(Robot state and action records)
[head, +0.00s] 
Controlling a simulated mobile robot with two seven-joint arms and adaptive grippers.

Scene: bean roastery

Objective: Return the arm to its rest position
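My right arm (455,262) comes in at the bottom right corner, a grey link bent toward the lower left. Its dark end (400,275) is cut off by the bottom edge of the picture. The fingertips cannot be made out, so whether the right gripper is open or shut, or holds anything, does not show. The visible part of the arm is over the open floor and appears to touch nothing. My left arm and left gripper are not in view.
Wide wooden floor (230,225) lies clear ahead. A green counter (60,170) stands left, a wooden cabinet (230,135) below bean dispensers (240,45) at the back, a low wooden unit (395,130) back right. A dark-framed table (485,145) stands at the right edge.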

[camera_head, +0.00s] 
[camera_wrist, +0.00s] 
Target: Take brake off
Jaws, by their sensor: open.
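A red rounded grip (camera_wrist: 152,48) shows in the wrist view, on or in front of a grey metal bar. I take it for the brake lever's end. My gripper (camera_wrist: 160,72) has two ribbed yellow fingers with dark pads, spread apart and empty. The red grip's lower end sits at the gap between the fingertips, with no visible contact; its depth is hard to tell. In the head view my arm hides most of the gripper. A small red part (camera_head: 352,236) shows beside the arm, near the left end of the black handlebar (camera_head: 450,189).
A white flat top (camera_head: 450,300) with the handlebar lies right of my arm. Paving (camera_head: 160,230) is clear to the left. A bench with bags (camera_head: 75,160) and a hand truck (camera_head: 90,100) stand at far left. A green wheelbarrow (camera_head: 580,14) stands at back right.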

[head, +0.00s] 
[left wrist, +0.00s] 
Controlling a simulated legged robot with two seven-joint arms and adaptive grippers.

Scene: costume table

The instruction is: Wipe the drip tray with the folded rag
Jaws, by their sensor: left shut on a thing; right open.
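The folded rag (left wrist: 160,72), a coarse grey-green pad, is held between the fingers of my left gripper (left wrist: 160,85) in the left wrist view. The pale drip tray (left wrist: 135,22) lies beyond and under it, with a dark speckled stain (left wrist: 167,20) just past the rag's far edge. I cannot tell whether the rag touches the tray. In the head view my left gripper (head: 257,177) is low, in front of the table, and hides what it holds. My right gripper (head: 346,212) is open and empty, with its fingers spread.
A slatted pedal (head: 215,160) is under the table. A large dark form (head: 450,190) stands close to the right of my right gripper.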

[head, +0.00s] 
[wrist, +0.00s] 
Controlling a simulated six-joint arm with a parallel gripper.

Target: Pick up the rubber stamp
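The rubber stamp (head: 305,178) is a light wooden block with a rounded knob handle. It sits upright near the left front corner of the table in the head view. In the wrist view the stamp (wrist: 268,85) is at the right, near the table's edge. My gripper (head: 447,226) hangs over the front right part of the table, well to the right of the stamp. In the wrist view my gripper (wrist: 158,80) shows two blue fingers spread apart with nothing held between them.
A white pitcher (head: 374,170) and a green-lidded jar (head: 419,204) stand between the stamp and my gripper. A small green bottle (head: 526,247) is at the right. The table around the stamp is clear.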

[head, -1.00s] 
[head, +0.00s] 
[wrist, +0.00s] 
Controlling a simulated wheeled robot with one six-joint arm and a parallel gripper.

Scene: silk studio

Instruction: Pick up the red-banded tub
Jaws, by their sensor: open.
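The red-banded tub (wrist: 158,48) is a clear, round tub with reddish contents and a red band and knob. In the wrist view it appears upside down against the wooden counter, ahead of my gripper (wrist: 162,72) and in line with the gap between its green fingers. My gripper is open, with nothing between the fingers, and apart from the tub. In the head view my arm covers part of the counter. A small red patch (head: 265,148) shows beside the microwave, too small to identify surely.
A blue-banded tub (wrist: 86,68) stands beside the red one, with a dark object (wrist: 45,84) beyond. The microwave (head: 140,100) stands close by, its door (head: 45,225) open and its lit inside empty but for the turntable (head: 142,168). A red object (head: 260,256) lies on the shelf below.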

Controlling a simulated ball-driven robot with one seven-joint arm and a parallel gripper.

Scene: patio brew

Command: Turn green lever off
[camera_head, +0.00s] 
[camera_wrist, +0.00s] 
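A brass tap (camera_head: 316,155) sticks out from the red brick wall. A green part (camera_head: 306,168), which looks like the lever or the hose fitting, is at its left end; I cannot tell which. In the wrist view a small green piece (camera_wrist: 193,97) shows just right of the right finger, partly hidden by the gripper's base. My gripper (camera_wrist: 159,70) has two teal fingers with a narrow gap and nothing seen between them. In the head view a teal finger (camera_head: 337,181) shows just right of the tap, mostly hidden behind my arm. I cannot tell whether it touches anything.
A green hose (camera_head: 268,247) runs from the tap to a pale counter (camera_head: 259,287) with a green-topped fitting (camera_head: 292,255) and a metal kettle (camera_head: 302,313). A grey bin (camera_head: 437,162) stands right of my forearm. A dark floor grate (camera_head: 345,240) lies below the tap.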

What is expected
Return the exact lines from the line with "Objective: Return the" to the line with "Target: Take brake off", inclusive of both, with nothing added.

Worked solution
Objective: Return the arm to its rest position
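My right arm (455,262) comes in at the bottom right corner, a grey link bent toward the lower left. Its dark end (400,275) is cut off by the bottom edge of the picture. The fingertips cannot be made out, so whether the right gripper is open or shut, or holds anything, does not show. The visible part of the arm is over the open floor and appears to touch nothing. My left arm and left gripper are not in view.
Wide wooden floor (230,225) lies clear ahead. A green counter (60,170) stands left, a wooden cabinet (230,135) below bean dispensers (240,45) at the back, a low wooden unit (395,130) back right. A dark-framed table (485,145) stands at the right edge.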

[camera_head, +0.00s] 
[camera_wrist, +0.00s] 
Target: Take brake off

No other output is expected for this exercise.